**Items:**
--- Begin ---

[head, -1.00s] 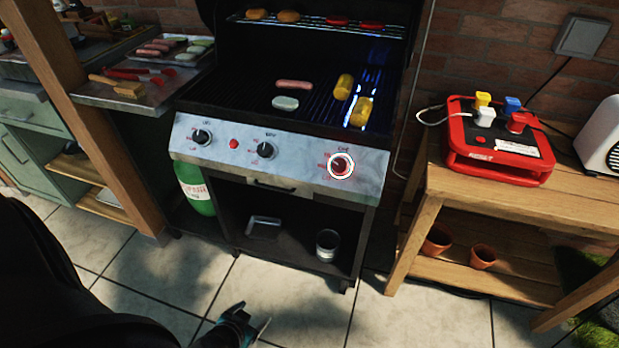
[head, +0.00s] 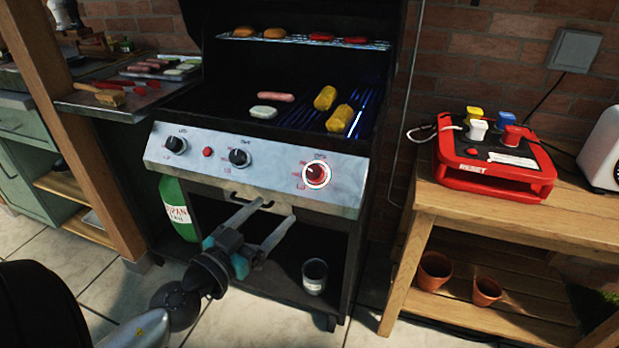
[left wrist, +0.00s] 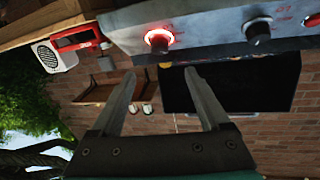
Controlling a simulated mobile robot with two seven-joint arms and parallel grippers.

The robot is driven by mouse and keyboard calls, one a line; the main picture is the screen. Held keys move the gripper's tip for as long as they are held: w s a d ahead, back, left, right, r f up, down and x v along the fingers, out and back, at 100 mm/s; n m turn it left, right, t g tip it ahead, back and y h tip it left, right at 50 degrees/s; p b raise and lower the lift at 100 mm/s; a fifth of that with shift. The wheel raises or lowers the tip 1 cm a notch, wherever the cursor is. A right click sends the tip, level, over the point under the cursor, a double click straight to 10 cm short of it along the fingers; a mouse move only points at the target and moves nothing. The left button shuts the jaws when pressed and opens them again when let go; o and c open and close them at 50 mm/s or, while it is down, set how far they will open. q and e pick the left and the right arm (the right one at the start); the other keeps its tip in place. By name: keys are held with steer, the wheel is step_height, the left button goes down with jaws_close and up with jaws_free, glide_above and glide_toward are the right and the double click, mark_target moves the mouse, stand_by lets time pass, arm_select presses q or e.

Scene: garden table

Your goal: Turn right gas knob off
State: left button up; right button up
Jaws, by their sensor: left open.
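The right gas knob (head: 317,173) is at the right end of the grill's silver front panel (head: 265,185). It is red with a lit ring, while the middle knob (head: 240,158) and left knob (head: 174,145) are black. My left gripper (head: 280,210) is open and empty, below and left of the right knob in the head view, in front of the grill. In the left wrist view the glowing right knob (left wrist: 158,39) shows beyond the open fingertips (left wrist: 159,73), apart from them. My right gripper is not in view.
Blue flames burn under the grill's right side, by two corn cobs (head: 333,108). A handle and a glass (head: 314,277) are below the panel. A wooden side table (head: 500,208) stands right, holding a red box (head: 490,170). A wooden post (head: 70,130) stands left.

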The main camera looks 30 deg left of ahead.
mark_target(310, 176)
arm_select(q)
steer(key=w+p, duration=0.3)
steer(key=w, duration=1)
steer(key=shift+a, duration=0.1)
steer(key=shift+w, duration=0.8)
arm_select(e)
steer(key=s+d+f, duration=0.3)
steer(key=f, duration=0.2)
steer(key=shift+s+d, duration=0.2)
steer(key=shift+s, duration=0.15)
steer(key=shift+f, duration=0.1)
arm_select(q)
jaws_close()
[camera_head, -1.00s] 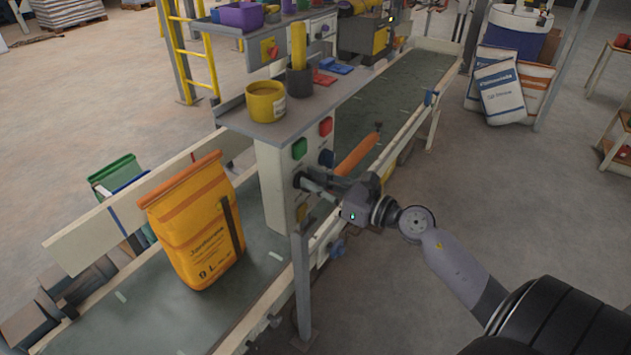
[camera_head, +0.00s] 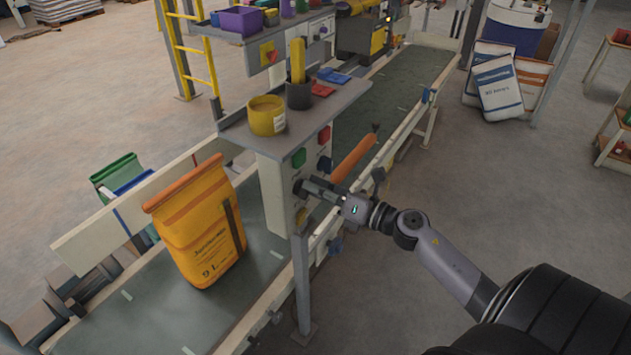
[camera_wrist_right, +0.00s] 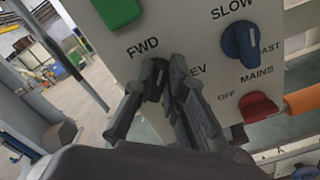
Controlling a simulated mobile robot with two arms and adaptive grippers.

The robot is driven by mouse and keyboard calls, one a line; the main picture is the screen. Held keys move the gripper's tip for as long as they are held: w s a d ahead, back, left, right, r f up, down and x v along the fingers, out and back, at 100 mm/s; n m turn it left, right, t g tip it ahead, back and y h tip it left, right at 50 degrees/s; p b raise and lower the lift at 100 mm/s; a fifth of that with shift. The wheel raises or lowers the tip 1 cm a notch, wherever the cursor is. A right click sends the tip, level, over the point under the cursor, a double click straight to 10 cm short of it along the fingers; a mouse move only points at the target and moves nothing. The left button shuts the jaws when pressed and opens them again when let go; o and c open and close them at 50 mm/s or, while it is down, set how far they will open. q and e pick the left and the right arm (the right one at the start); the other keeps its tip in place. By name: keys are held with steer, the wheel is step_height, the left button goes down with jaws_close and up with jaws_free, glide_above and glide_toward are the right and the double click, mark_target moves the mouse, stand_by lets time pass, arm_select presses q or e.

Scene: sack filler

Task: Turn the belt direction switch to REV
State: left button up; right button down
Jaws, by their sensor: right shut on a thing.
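The control panel (camera_head: 272,192) is a pale box beside the belt, and its face fills the right wrist view (camera_wrist_right: 190,45). The dark belt direction switch (camera_wrist_right: 157,86) sits between the FWD label and a partly covered label ending in "EV". My right gripper (camera_wrist_right: 165,80) is shut on this switch, one finger on each side. The fingers hide most of the knob, so I cannot tell exactly where it points. In the head view my right gripper (camera_head: 304,187) reaches the panel from the right. My left gripper is not in view.
Near the switch are a green button (camera_wrist_right: 118,10), a blue speed knob (camera_wrist_right: 240,42) and a red mains switch (camera_wrist_right: 258,106). An orange bar (camera_head: 355,157) runs close behind the gripper. A yellow sack (camera_head: 203,235) stands on the belt (camera_head: 150,310). A shelf with pots overhangs the panel.

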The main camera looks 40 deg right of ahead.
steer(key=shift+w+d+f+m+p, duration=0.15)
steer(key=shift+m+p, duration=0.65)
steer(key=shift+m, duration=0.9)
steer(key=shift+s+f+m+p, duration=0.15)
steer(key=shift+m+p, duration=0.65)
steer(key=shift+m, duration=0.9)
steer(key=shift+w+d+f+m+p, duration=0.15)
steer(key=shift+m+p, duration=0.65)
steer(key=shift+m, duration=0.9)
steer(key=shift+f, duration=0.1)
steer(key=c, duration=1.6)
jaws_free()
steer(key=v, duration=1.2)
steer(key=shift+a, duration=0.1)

--- End ---

**Work instructions:**
In the listing above, find the line with "Your goal: Turn right gas knob off" and the line with "State: left button up; right button up", then print exactly those two lines and every line between them, and nothing more.

**Final result:**
Your goal: Turn right gas knob off
State: left button up; right button up

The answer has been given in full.